Additionally, make sure your child is sitting in the right position when on the tricycle. They should be able to reach the handlebar and pedal with ease. Instruct them not to lean on the handlebars, and to keep their back straight when pedaling. If your toddler struggling to sit correctly, it could be a sign the tricycle isn’t a good size.

Have Patience With Pedaling

The hardest skill your toddler needs to learn when riding a tricycle is how to pedal. This requires adult involvement and supervision in addition to patience.

To begin, have your toddler sit on the tricycle without putting their feet on the pedal. Push the tricycle from behind and instruct them to watch the pedals rotate. Explain in age-appropriate terms that they need to move the pedals in the same direction to make the tricycle go forward. Show them how the pedals must move in the opposite direction in order for the tricycle to go backward.

Then, encourage your toddler to put their feet on the pedals and repeat the motions.
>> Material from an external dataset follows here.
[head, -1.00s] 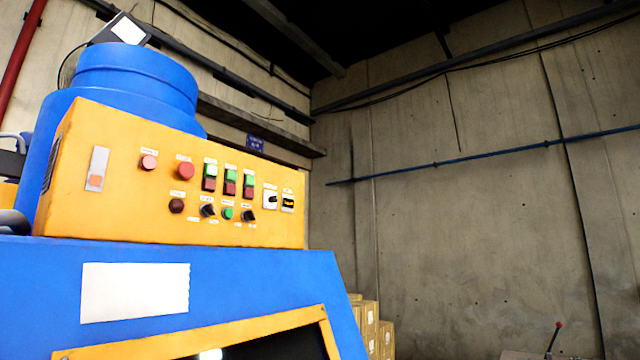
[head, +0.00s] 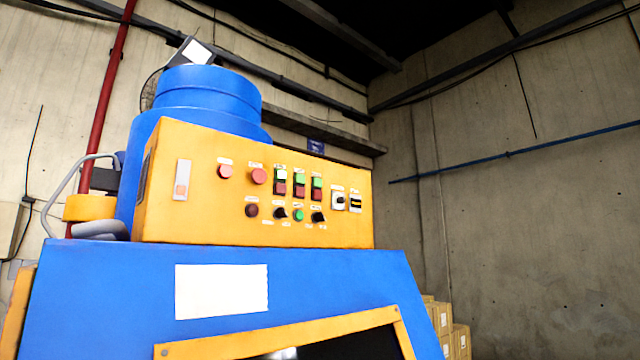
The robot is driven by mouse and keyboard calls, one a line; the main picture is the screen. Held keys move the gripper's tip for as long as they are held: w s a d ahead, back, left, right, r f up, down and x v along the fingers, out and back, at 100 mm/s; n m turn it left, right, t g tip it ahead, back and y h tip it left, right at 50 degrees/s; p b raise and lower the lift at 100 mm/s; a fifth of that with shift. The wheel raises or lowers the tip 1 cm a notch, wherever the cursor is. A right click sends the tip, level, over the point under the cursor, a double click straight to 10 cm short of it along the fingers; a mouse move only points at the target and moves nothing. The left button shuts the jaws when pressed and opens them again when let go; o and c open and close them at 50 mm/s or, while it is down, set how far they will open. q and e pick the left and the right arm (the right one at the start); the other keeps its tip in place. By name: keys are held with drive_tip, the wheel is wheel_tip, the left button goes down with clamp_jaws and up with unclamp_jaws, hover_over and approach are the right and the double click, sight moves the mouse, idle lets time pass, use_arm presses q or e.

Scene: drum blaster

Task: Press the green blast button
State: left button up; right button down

Continue to push the tricycle from behind to ensure they move forward; stop pushing if your toddler takes their feet off the pedal. Once they get the hang of pedaling, they can try navigating the tricycle without you pushing.

Take Proper Safety Precautions

Safety is paramount for children learning to ride a tricycle for the first time. Not only will this prevent serious injury, but it teaches them the importance of proper safety gear from a young age. This can inspire good habits for life.

Make sure your toddler wears a helmet whenever they’re riding a tricycle. You need to ensure the helmet fits properly. Child Safe Canada explains it should fit snug and sit low on their forehead, only 1-2 finger-widths higher than their eyebrows. Similarly, the chin strap should be tight enough that no more than one finger can fit. Additionally, you may want to consider having your toddler wear knee and elbow pads. This will protect their skin and brace the impact should they fall while riding the tricycle.

Wearing a helmet (and other safety gear) is non-negotiable when riding a bike, and make sure your toddler understands. If they’re resistant, don’t allow them to ride the tricycle until they’re wearing the right gear. Consider letting them pick out their own helmet (or customizing it with stickers, for example) to get them motivated to wear it.

Finally, pay attention to the environment in which you’re teaching your toddler to ride a tricycle. It’s best to choose a sprawling, smooth surface. The fewer obstacles, the less likely your toddler is to bump into something. The grass is the best surface for teaching a toddler to ride a tricycle, since it’s cushioned and soft compared to other materials, like concrete, which is a huge risk for injury.